[新常用漢字表] 「"鬱”を追加しないでください」


昨日の漢字小委員会で、元中学校長の松村委員から、興味深いエピソードが披露されました。


委員会の前日、彼女が昨年まで在職していた中学の運動会に出かけた時のこと。帰ろうとすると3人の女子中学生に声をかけられたそうです。

立ち止まって話をしていると、一人があらたまった口調で「先生、"鬱”を追加しないでください!」と急に言ったそうです。「私にはあんなにむずかしい字は書けません」と。松村委員はこのエピソードに関してとくにコメントを加えず、あったことのみを伝えるという感じで発言を終えました。

議論の流れとしては、県名漢字を小学校4年生で教える漢字に追加しなければならず、教育現場は新常用漢字表の影響を受けざるを得ない旨の指摘がされた後の発言でした。

しばらくして井田委員が、このエピソードに直接言及して、概略つぎのようなコメントをしました。「もしかしたら、中学生の発言は、不安の表れではないか。新常用漢字表によって漢字生活から取り残されるのではないかという。これは理屈ではない。不安としてうけとめ、自信を失いかけているのではないか。我々はむしろ人々の安心感が強まるような漢字生活ができるような漢字表を考えるべきではないか」

これをうけて内田委員から、「鬱」のような字画の込み入った字は読めればよいということが浸透していないので、むしろこうしたことは教育現場の問題として考えるべきでは等の発言がありました(内田委員は教育者として教科書製作に関わる立場でもあります)。

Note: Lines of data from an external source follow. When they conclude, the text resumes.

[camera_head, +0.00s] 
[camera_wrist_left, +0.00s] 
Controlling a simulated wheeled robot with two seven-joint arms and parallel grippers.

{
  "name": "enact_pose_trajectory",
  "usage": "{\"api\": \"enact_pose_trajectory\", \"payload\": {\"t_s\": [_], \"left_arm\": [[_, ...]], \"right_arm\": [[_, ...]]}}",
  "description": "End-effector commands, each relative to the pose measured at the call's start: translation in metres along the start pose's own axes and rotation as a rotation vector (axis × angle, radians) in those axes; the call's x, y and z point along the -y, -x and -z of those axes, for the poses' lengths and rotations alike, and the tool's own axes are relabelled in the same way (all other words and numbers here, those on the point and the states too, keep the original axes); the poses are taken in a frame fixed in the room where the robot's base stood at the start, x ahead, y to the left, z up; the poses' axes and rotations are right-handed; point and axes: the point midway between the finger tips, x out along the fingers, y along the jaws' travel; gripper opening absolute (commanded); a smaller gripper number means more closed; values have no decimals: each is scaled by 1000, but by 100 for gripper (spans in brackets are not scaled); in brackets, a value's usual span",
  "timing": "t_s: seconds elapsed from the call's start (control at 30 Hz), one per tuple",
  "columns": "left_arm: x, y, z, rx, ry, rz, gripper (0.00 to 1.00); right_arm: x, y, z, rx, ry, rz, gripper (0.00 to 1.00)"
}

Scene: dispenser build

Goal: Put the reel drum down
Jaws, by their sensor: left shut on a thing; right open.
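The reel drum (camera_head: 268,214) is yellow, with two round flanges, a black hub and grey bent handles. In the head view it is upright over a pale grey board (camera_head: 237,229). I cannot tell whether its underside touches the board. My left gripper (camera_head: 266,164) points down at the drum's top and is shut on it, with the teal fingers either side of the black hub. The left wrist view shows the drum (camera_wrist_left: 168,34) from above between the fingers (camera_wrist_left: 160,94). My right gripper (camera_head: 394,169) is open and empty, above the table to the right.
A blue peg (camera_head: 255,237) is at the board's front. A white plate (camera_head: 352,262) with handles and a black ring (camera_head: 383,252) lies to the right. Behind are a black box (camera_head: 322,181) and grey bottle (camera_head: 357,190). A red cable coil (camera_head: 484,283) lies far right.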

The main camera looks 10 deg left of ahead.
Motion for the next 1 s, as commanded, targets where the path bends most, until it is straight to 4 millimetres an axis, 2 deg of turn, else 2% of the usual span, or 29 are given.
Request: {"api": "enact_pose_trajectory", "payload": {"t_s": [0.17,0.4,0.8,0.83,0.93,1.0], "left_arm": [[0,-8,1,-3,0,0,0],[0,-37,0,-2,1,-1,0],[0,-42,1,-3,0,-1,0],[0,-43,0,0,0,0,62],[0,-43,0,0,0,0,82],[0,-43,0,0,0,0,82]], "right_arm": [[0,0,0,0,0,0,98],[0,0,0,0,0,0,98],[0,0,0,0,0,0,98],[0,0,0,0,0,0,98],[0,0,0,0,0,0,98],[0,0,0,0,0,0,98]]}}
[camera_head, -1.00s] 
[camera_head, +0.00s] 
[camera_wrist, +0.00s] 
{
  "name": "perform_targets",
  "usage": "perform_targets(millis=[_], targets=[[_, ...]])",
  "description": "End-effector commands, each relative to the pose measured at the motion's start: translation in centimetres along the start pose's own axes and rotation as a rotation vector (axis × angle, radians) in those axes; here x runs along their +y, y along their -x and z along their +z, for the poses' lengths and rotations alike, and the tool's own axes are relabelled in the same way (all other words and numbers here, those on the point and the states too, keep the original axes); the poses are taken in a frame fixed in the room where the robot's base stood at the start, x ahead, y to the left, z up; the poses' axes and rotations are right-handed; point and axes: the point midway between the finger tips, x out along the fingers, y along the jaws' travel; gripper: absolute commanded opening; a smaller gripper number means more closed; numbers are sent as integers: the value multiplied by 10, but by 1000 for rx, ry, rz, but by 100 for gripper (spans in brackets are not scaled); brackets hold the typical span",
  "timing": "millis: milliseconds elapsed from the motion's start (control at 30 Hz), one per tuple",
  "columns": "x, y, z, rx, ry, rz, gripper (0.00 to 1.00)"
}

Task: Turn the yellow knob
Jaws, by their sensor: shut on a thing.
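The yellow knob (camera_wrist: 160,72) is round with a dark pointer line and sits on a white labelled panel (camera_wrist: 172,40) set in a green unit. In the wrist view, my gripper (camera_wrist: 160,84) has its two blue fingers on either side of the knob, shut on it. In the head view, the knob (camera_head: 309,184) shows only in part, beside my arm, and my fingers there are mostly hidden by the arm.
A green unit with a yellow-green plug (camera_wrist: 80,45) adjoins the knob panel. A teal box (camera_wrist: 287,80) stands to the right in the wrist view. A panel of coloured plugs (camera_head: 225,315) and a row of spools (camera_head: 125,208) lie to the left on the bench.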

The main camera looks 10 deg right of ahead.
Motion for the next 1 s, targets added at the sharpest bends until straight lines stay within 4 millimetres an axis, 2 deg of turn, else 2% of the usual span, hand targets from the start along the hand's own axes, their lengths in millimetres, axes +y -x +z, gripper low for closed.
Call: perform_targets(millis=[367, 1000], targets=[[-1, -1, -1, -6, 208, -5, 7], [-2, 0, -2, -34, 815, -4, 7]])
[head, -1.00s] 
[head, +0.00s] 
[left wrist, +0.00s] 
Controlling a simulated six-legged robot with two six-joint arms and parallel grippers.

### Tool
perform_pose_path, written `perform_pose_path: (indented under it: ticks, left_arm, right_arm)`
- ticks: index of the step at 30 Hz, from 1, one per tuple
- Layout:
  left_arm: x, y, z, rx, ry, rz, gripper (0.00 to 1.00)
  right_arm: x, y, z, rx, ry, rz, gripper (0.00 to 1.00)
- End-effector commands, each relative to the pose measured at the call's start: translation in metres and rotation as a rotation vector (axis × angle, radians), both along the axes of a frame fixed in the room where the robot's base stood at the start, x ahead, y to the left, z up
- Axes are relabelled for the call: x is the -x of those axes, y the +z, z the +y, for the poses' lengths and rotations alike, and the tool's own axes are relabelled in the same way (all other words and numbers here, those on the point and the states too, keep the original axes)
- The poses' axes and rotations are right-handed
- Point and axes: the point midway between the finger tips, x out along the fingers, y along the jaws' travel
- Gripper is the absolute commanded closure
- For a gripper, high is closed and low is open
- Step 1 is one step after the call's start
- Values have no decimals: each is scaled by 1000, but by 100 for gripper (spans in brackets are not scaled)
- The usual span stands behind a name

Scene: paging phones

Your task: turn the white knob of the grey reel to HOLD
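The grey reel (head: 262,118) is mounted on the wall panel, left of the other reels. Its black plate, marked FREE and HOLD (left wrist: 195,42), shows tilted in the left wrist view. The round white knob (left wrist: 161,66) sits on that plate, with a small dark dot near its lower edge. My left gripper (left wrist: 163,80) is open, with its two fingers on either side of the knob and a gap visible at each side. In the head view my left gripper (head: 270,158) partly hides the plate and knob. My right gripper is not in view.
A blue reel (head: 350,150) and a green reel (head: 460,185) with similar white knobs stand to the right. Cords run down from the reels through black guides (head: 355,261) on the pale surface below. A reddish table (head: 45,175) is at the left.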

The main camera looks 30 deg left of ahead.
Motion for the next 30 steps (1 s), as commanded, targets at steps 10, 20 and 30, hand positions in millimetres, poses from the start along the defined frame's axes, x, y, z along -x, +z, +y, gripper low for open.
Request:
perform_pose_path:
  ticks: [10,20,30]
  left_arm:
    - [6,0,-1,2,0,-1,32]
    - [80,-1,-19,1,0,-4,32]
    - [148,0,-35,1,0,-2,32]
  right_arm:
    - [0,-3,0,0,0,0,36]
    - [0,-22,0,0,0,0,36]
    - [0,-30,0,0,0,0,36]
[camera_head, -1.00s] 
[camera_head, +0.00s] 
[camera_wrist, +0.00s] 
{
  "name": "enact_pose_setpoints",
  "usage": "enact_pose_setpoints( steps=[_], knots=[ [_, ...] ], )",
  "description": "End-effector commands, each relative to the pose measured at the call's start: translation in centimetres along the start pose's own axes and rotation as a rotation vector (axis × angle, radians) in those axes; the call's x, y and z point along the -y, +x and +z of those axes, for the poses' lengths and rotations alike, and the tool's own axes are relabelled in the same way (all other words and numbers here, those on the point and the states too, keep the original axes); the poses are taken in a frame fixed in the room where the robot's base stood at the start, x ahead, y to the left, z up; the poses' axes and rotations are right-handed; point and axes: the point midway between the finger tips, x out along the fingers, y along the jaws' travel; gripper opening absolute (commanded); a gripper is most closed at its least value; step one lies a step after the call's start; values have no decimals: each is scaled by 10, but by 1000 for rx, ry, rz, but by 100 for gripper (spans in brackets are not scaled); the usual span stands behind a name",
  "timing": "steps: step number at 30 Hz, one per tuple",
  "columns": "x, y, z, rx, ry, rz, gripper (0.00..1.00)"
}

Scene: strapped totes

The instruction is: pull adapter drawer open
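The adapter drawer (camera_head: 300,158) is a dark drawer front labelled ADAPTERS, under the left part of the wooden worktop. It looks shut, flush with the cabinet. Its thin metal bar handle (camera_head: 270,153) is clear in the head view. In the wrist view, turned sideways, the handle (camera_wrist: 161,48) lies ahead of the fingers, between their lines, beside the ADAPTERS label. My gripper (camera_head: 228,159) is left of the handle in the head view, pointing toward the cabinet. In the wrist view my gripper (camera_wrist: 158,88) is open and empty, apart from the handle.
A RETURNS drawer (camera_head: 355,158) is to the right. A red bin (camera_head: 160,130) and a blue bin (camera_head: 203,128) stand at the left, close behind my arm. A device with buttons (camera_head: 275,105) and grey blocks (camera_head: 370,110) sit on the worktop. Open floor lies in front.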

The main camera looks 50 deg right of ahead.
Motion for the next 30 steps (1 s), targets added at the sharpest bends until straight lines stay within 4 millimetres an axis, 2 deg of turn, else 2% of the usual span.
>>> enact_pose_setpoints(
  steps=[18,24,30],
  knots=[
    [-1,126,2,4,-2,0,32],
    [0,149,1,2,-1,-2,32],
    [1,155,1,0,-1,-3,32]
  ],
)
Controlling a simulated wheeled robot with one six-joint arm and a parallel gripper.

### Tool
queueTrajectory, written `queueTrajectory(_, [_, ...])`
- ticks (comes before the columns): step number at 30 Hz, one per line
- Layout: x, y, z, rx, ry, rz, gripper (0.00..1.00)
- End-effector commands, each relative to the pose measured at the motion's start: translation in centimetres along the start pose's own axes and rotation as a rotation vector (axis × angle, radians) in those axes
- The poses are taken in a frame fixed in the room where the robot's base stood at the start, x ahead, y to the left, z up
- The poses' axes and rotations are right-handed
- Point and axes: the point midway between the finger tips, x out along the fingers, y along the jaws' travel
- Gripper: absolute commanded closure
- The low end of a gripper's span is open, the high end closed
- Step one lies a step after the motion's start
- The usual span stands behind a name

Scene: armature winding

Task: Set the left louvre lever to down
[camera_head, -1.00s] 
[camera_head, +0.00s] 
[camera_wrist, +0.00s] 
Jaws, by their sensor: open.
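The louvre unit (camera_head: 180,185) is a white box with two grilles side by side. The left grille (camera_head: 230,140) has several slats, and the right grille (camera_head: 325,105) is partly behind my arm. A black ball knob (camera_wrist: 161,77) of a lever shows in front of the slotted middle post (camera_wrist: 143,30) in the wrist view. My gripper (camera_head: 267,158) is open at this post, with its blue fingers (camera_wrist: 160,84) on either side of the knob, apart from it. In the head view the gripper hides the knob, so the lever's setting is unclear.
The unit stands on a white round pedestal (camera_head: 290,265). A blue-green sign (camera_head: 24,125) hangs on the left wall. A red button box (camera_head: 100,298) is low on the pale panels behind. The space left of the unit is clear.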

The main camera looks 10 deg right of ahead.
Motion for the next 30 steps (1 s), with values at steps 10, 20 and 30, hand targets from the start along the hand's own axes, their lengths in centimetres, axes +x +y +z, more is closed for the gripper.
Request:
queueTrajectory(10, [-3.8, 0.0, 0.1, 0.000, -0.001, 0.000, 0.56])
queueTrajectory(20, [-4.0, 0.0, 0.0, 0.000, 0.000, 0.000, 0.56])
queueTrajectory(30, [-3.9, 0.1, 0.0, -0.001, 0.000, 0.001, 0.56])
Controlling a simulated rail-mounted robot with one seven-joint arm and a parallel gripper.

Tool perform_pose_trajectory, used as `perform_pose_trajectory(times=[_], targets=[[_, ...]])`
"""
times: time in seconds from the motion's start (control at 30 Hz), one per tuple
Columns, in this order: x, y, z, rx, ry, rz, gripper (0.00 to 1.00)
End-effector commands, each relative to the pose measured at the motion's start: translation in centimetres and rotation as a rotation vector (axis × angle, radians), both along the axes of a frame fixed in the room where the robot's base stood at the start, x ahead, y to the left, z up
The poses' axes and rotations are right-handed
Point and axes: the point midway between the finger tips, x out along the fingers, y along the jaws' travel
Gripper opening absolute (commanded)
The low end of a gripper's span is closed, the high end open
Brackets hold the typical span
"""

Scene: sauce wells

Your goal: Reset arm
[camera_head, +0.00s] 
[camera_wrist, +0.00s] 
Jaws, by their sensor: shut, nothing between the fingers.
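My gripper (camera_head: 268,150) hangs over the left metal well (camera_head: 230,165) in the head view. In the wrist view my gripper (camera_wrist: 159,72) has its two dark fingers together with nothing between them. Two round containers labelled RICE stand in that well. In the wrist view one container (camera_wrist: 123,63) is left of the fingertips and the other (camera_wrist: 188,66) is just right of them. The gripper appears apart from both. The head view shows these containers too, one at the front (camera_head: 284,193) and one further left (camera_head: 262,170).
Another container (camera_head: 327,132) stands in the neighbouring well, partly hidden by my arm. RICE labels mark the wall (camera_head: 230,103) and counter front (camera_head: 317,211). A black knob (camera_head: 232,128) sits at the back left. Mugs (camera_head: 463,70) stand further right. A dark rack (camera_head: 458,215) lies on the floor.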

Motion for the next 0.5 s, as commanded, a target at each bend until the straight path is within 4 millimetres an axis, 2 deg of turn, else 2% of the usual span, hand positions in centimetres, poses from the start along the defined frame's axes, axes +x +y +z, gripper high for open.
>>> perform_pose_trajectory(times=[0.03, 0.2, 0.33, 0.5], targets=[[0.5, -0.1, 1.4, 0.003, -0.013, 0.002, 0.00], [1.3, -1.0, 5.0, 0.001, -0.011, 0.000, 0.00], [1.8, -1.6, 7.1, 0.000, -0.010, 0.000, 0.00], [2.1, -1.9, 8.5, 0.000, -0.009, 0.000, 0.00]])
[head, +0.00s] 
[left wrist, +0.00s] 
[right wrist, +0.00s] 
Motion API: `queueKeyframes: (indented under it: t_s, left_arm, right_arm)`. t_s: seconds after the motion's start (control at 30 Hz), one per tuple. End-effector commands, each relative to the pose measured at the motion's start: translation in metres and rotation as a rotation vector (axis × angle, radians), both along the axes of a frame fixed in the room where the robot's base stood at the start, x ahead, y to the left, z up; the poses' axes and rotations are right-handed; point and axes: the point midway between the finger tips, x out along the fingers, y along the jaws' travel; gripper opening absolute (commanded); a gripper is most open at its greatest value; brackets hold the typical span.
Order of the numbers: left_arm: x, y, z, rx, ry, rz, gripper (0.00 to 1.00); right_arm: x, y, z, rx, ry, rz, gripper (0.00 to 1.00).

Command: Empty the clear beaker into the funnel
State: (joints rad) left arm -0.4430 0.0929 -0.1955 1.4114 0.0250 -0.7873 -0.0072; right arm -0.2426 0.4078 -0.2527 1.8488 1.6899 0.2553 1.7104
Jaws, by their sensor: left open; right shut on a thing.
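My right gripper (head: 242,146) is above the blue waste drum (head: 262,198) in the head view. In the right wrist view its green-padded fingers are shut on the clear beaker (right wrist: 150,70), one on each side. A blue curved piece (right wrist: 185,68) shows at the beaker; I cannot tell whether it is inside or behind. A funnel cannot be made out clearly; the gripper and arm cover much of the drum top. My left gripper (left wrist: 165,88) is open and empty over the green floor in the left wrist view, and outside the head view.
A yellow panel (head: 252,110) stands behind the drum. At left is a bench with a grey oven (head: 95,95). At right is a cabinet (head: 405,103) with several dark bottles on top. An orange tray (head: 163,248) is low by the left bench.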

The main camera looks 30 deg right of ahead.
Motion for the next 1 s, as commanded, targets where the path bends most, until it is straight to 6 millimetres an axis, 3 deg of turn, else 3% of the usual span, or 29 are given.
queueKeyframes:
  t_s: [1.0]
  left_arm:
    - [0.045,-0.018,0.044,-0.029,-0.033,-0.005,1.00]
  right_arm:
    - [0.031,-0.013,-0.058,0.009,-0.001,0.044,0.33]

個人的には井田委員の指摘をより重く受け止めました。この中学生のエピソードが、試案に直接影響を及ぼすのかは分かりません。いや、たぶん内田委員の回答を諒として、結果としては無視になる可能性の方が高いかもしれません。しかし、このエピソードには不意をつかれた印象をうけました。

「字体の不一致」や「読めるだけでよい漢字」などの試案の骨子が、果たして多くの人々にうまく伝わっているのか、それだけでなく、かえって「コミュニケーションの手段としての漢字表」から人々を遠ざけてしまう結果になるのではないかなど、考えるべきことは多いように思います。